### SET TASK
Go through the records and extract every line with the word "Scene".

### PROVIDED DATA

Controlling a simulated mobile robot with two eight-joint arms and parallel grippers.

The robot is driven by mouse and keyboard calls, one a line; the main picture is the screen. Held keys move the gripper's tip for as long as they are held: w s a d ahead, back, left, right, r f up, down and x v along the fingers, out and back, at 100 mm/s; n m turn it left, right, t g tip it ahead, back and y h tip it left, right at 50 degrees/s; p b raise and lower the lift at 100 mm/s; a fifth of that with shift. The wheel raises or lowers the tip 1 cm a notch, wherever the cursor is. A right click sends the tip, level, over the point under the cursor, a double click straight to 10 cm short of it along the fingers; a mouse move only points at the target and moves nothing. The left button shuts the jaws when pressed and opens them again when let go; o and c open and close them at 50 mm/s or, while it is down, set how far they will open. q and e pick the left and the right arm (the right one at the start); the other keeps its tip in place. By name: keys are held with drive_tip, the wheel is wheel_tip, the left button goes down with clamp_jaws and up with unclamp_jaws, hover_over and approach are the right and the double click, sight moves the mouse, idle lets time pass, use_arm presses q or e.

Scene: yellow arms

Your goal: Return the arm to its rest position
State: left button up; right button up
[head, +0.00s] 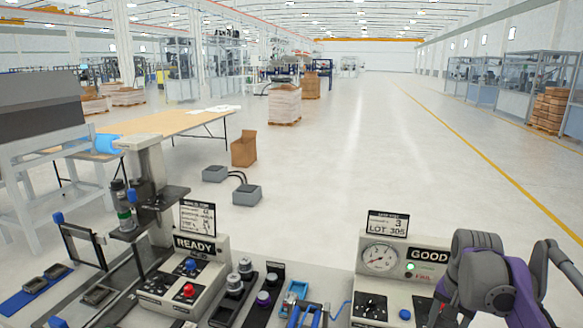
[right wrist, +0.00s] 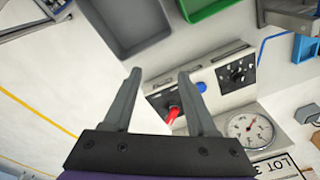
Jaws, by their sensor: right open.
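My right arm (head: 490,275), grey and purple, is at the lower right of the head view, in front of the gauge station. In the right wrist view my right gripper (right wrist: 159,72) has its two grey fingers spread wide, with nothing held between them. Behind the fingers is the gauge station (right wrist: 215,85), with a round dial (right wrist: 250,130), a blue button (right wrist: 201,86) and a red part (right wrist: 173,113) close to the right finger. I cannot tell whether the finger touches anything. My left gripper does not show.
The GOOD station (head: 430,256) stands beside my right arm. A READY station (head: 195,265) with buttons and a press (head: 150,175) stand at left. A grey bin (right wrist: 125,25) and a green bin (right wrist: 200,8) show in the wrist view. Open floor (head: 330,180) lies beyond the bench.

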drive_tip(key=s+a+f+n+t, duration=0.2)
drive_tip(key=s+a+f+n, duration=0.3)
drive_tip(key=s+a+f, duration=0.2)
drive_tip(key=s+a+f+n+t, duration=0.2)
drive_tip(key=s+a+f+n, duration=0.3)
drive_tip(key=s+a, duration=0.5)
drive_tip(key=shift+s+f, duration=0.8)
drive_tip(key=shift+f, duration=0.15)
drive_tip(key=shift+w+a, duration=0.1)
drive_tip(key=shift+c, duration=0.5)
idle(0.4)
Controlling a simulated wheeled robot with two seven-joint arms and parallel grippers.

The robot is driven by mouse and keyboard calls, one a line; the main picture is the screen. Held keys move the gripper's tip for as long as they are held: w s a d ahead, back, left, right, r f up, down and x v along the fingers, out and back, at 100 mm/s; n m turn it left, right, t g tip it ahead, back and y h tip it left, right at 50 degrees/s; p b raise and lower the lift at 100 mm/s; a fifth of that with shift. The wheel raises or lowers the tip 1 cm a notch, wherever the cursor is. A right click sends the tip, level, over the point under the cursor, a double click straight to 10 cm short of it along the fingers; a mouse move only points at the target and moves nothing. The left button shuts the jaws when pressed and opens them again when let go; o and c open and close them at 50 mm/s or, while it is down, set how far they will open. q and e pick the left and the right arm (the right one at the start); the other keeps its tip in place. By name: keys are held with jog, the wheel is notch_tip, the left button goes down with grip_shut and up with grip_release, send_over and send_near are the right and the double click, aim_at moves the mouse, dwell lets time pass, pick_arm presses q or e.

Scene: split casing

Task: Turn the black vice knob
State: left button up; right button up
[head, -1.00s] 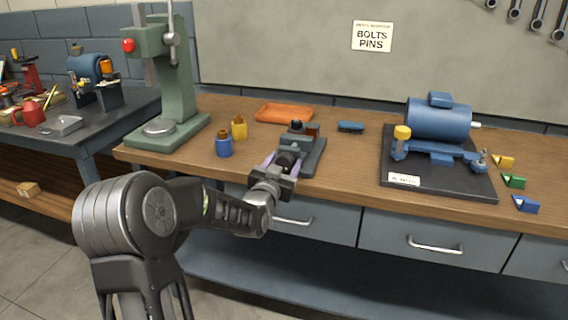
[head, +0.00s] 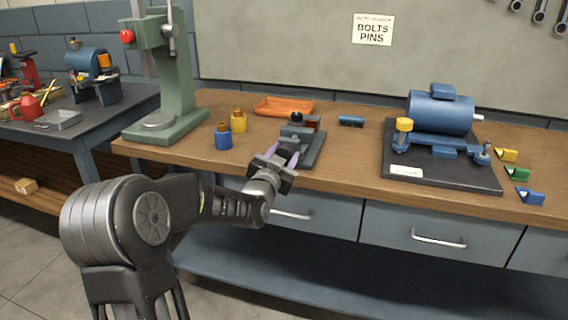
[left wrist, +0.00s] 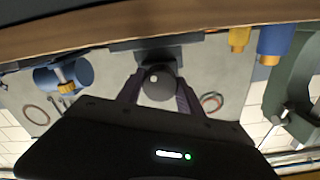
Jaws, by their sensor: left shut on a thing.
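The small grey vice (head: 311,146) stands near the front edge of the wooden bench in the head view. My left gripper (head: 281,154) reaches it from the front. In the left wrist view the round dark vice knob (left wrist: 159,83) sits between the two fingers of my left gripper (left wrist: 160,92), one on each side. The gripper is shut on this knob. In the head view the fingers and palm mostly hide the knob. My right gripper is not in view.
A blue bottle (head: 223,140) and a yellow one (head: 239,124) stand left of the vice, with a green press (head: 178,95) beyond. An orange tray (head: 284,106) lies behind. A blue motor (head: 440,113) on a black base is to the right.

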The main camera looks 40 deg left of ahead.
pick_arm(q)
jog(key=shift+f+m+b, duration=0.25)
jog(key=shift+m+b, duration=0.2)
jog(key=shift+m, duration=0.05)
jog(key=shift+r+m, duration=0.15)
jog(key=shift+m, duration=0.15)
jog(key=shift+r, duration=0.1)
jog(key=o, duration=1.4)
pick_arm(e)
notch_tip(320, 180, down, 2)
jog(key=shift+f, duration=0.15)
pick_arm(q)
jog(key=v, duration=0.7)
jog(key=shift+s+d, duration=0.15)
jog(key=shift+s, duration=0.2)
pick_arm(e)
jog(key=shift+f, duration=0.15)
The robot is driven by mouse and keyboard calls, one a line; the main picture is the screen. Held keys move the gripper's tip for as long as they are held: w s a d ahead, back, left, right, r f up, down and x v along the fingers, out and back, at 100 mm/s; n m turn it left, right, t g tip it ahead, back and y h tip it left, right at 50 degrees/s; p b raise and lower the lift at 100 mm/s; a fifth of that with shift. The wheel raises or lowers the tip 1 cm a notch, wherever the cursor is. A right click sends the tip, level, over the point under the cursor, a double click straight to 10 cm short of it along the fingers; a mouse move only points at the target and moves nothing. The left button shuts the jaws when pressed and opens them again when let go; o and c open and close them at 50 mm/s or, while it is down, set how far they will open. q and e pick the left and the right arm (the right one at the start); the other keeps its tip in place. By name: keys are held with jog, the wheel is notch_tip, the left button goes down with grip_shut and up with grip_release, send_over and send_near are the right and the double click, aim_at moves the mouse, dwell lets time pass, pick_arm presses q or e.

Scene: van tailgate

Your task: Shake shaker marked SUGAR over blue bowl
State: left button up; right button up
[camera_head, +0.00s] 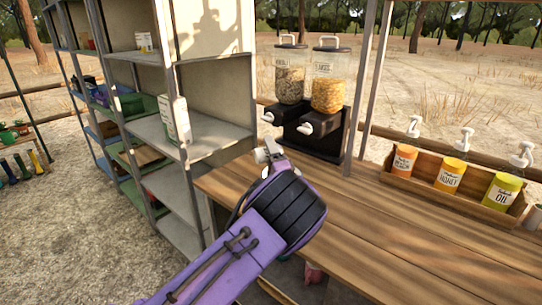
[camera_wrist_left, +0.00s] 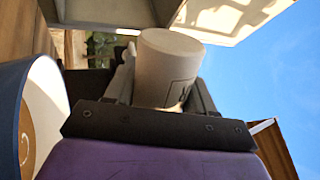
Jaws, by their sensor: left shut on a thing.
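My left gripper (camera_head: 268,151) is at the far end of my purple arm, over the left end of the wooden counter in the head view. In the left wrist view my left gripper (camera_wrist_left: 165,72) is shut on a pale cylindrical shaker (camera_wrist_left: 170,58). Dark marks show on the shaker's side, but its label cannot be read. A blue and white bowl (camera_wrist_left: 42,105), cut off by the left edge of the wrist view, is beside the gripper and apart from the shaker. The bowl cannot be made out in the head view. My right gripper is not in view.
The wooden counter (camera_head: 400,240) is mostly clear at the front. Two cereal dispensers (camera_head: 309,80) on a black stand are at its back. A wooden rack (camera_head: 445,198) with several labelled pump jars stands at the right. Grey shelving (camera_head: 205,135) is close on the left.

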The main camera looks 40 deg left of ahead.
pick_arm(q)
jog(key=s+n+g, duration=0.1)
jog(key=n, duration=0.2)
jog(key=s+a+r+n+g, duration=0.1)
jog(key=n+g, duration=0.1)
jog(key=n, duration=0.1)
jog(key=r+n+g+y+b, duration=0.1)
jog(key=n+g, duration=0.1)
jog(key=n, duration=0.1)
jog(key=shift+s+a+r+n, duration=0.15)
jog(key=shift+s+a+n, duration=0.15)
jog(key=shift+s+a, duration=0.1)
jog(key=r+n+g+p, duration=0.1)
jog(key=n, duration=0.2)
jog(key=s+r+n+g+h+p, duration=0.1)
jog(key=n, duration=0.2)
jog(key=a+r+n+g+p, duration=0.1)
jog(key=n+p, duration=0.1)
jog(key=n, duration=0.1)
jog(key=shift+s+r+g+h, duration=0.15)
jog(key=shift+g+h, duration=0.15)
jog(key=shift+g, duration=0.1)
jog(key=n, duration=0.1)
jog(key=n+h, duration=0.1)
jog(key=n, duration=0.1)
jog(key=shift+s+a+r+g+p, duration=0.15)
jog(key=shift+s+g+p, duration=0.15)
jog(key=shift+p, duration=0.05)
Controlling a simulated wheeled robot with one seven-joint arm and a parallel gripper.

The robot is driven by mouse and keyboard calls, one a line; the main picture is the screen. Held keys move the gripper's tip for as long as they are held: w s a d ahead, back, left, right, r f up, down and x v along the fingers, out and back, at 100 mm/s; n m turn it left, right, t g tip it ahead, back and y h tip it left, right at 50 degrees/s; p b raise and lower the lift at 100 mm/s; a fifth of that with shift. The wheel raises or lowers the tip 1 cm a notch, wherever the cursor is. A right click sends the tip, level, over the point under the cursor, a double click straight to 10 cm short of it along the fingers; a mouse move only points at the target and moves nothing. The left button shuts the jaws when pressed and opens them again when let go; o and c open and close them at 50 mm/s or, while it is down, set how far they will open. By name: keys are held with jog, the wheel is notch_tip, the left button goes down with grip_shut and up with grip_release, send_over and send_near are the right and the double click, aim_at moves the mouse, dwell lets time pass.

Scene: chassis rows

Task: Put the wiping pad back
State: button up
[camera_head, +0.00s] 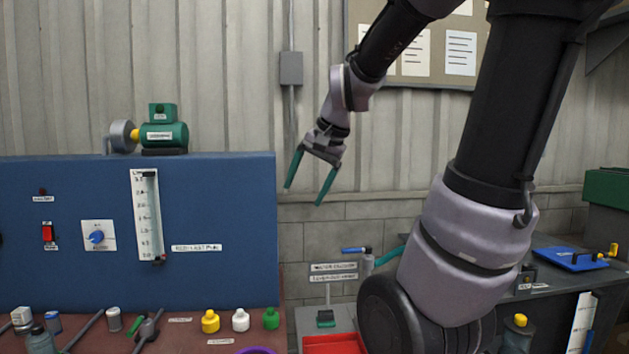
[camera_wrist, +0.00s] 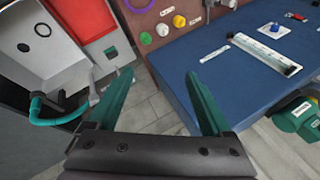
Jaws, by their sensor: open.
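My gripper (camera_head: 303,196) is open and empty, its two green fingers spread in the air in front of the wall, right of the blue panel. In the wrist view my gripper (camera_wrist: 159,74) has only floor and the panel's edge between and beyond its fingers. I cannot pick out the wiping pad for certain. A small dark green block (camera_head: 326,318) lies on the grey sink unit below a label; its kind is too small to tell. A small dark item (camera_wrist: 43,29) shows in the sink (camera_wrist: 18,68) in the wrist view.
The blue panel (camera_head: 225,285) stands at the left with a gauge, switch and knob. Yellow (camera_head: 210,321), white (camera_head: 240,320) and green (camera_head: 271,318) caps lie before it. A red tray (camera_head: 335,344) is beside the sink. A blue plate (camera_head: 570,258) lies on the right bench.

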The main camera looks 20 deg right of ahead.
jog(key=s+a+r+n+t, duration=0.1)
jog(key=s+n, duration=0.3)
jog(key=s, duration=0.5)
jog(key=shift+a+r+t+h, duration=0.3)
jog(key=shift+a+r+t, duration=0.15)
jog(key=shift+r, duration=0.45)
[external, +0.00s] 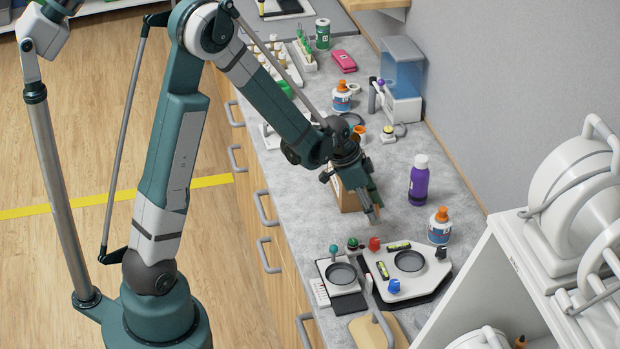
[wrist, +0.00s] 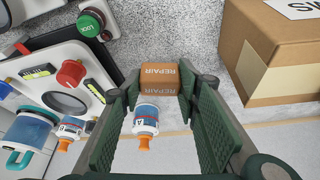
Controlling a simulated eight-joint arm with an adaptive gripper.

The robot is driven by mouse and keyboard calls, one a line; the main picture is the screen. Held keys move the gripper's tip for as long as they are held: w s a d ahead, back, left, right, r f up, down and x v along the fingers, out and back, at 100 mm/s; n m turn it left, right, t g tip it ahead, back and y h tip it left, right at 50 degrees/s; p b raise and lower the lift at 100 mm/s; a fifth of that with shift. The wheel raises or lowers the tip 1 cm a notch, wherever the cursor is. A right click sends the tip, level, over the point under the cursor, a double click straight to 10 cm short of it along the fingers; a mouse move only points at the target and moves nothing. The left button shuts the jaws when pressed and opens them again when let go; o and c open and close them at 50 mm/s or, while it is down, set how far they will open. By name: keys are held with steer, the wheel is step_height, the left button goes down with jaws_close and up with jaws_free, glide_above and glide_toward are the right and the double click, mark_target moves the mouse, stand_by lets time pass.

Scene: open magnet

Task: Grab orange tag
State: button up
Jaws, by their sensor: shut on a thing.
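The orange tag (wrist: 159,79) is a small orange-brown block with "REPAIR" printed on it, upside down in the wrist view. My gripper (wrist: 160,84) is shut on it, with the tag between the two green fingertips. In the external view my gripper (external: 374,212) points down over the grey counter, just right of a cardboard box; the tag cannot be made out there.
The cardboard box (external: 347,196) stands close beside my gripper, also at right in the wrist view (wrist: 270,50). A control panel (external: 408,272) with knobs lies nearer the front. A purple bottle (external: 418,182) and an orange-capped bottle (external: 439,228) stand to the right.

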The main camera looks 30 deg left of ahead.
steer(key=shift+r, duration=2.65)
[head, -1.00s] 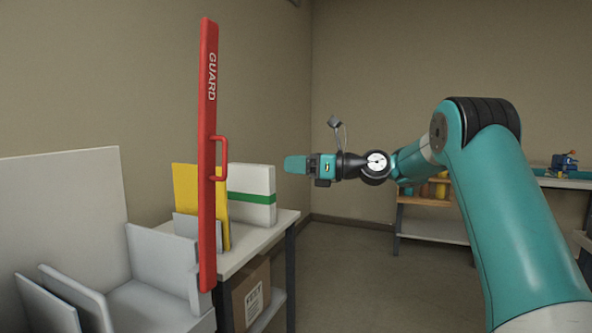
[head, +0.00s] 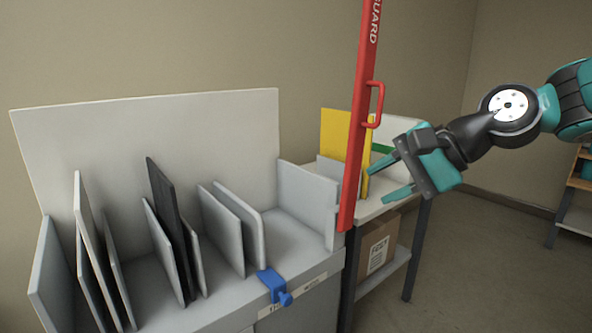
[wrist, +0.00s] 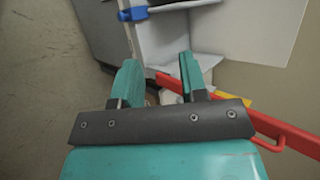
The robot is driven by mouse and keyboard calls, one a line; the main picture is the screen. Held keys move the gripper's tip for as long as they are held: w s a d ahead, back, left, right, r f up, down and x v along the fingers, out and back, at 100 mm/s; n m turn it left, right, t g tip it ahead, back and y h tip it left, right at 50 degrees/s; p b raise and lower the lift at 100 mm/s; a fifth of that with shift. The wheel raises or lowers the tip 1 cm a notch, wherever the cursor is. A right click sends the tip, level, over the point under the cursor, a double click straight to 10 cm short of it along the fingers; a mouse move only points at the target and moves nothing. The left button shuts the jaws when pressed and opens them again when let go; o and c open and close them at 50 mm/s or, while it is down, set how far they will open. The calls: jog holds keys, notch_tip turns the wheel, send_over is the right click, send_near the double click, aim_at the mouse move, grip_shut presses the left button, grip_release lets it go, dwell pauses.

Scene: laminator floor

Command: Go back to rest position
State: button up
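My gripper (head: 383,174) is on the right in the head view, pointing left, with its two teal fingers spread apart and nothing between them. It is just right of the red upright guard bar (head: 357,150), which has a red handle on its right side. In the wrist view my gripper (wrist: 156,78) also shows open and empty. The guard bar (wrist: 275,130) crosses the lower right of that view. From these views I cannot tell exactly how far the fingers are from the bar.
A grey rack (head: 308,236) with upright panels stands at left, with a blue clamp (head: 272,284) on its front edge. A side table (head: 376,212) behind the guard holds yellow and white-green items, with a cardboard box (head: 377,250) below. Open floor (head: 480,265) lies at right.

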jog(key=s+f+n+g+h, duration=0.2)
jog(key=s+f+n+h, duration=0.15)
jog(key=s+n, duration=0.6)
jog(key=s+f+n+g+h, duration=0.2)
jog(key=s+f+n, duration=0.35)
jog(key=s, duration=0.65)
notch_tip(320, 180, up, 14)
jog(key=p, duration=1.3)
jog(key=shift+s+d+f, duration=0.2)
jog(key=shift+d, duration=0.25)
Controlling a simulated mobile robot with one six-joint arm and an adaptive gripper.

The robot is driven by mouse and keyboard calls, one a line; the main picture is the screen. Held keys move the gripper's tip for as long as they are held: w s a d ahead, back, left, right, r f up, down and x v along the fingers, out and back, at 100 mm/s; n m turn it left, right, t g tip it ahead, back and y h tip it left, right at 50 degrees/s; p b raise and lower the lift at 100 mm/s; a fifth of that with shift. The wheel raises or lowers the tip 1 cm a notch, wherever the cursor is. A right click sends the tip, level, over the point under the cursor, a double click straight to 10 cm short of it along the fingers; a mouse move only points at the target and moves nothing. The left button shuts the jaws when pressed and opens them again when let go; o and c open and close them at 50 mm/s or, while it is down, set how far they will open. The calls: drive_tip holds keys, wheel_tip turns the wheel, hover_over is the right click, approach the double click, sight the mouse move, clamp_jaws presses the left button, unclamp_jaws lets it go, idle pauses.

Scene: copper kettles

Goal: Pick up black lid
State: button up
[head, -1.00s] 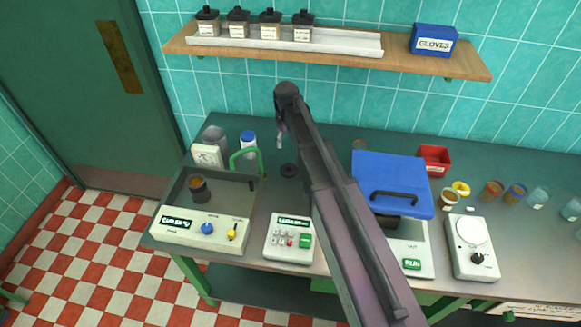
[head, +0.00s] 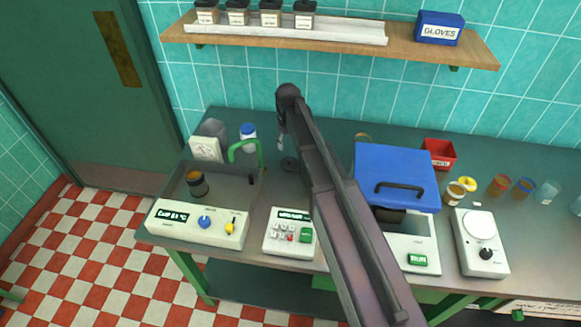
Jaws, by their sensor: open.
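A small dark round disc, seemingly the black lid (head: 290,164), lies on the grey bench behind the keypad box, just left of my arm. My gripper (head: 281,145) hangs from the arm's far end, small in the head view, a little above and left of the lid in the picture. It is open, with nothing visible in it. Whether its fingertips touch the lid cannot be told. My arm hides part of the bench to the right of the lid.
A bath (head: 165,206) holding a dark cup (head: 197,184) stands left, with a green handle (head: 245,146) near the gripper. A white bottle (head: 248,142) stands behind. A keypad box (head: 290,233) is in front; a blue-lidded machine (head: 397,172) is right of my arm.

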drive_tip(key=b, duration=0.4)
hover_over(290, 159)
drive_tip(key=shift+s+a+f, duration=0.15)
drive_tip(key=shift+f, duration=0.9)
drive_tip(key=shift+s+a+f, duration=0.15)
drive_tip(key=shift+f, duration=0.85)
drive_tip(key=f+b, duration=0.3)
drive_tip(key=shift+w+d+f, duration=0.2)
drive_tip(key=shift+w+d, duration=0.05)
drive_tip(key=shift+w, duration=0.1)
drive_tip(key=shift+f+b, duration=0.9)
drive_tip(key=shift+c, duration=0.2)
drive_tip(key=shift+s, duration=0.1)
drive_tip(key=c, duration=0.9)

### TASK ANSWER
Scene: yellow arms
Scene: split casing
Scene: van tailgate
Scene: chassis rows
Scene: open magnet
Scene: laminator floor
Scene: copper kettles

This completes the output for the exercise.